| Recorded information |
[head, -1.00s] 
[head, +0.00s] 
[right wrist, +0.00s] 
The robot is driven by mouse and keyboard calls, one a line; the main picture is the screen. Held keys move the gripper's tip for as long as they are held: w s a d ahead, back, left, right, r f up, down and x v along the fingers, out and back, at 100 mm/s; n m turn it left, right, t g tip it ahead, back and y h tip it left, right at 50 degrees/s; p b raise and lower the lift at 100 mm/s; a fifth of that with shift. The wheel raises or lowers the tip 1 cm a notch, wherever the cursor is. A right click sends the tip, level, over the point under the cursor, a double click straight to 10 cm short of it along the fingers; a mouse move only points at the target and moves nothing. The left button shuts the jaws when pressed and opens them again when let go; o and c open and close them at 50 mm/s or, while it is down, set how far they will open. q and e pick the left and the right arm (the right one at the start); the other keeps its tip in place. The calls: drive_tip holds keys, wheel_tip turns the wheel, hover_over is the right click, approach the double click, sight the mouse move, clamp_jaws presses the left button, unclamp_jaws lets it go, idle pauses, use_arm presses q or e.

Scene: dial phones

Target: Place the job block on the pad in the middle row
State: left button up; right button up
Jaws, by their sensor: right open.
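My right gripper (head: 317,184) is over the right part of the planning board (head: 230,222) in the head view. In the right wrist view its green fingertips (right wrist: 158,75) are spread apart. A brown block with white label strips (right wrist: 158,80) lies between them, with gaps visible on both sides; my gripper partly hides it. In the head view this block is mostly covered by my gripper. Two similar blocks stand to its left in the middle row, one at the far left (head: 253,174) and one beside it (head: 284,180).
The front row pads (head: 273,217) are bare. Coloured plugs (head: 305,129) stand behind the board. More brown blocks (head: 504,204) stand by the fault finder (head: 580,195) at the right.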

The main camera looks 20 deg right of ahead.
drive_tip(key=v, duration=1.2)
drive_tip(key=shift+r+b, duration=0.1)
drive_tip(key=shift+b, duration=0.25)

| Aim of the task |
Write out all the lines again, exactly as they are.

| Answer to the exercise |
[head, -1.00s] 
[head, +0.00s] 
[right wrist, +0.00s] 
The robot is driven by mouse and keyboard calls, one a line; the main picture is the screen. Held keys move the gripper's tip for as long as they are held: w s a d ahead, back, left, right, r f up, down and x v along the fingers, out and back, at 100 mm/s; n m turn it left, right, t g tip it ahead, back and y h tip it left, right at 50 degrees/s; p b raise and lower the lift at 100 mm/s; a fifth of that with shift. The wheel raises or lowers the tip 1 cm a notch, wherever the cursor is. A right click sends the tip, level, over the point under the cursor, a double click straight to 10 cm short of it along the fingers; a mouse move only points at the target and moves nothing. The left button shuts the jaws when pressed and opens them again when let go; o and c open and close them at 50 mm/s or, while it is down, set how far they will open. q and e pick the left and the right arm (the right one at the start); the other keeps its tip in place. The calls: drive_tip holds keys, wheel_tip turns the wheel, hover_over is the right click, approach the double click, sight the mouse move, clamp_jaws presses the left button, unclamp_jaws lets it go, idle pauses, use_arm presses q or e.

Scene: dial phones

Target: Place the job block on the pad in the middle row
State: left button up; right button up
Jaws, by their sensor: right open.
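My right gripper (head: 317,184) is over the right part of the planning board (head: 230,222) in the head view. In the right wrist view its green fingertips (right wrist: 158,75) are spread apart. A brown block with white label strips (right wrist: 158,80) lies between them, with gaps visible on both sides; my gripper partly hides it. In the head view this block is mostly covered by my gripper. Two similar blocks stand to its left in the middle row, one at the far left (head: 253,174) and one beside it (head: 284,180).
The front row pads (head: 273,217) are bare. Coloured plugs (head: 305,129) stand behind the board. More brown blocks (head: 504,204) stand by the fault finder (head: 580,195) at the right.

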The main camera looks 20 deg right of ahead.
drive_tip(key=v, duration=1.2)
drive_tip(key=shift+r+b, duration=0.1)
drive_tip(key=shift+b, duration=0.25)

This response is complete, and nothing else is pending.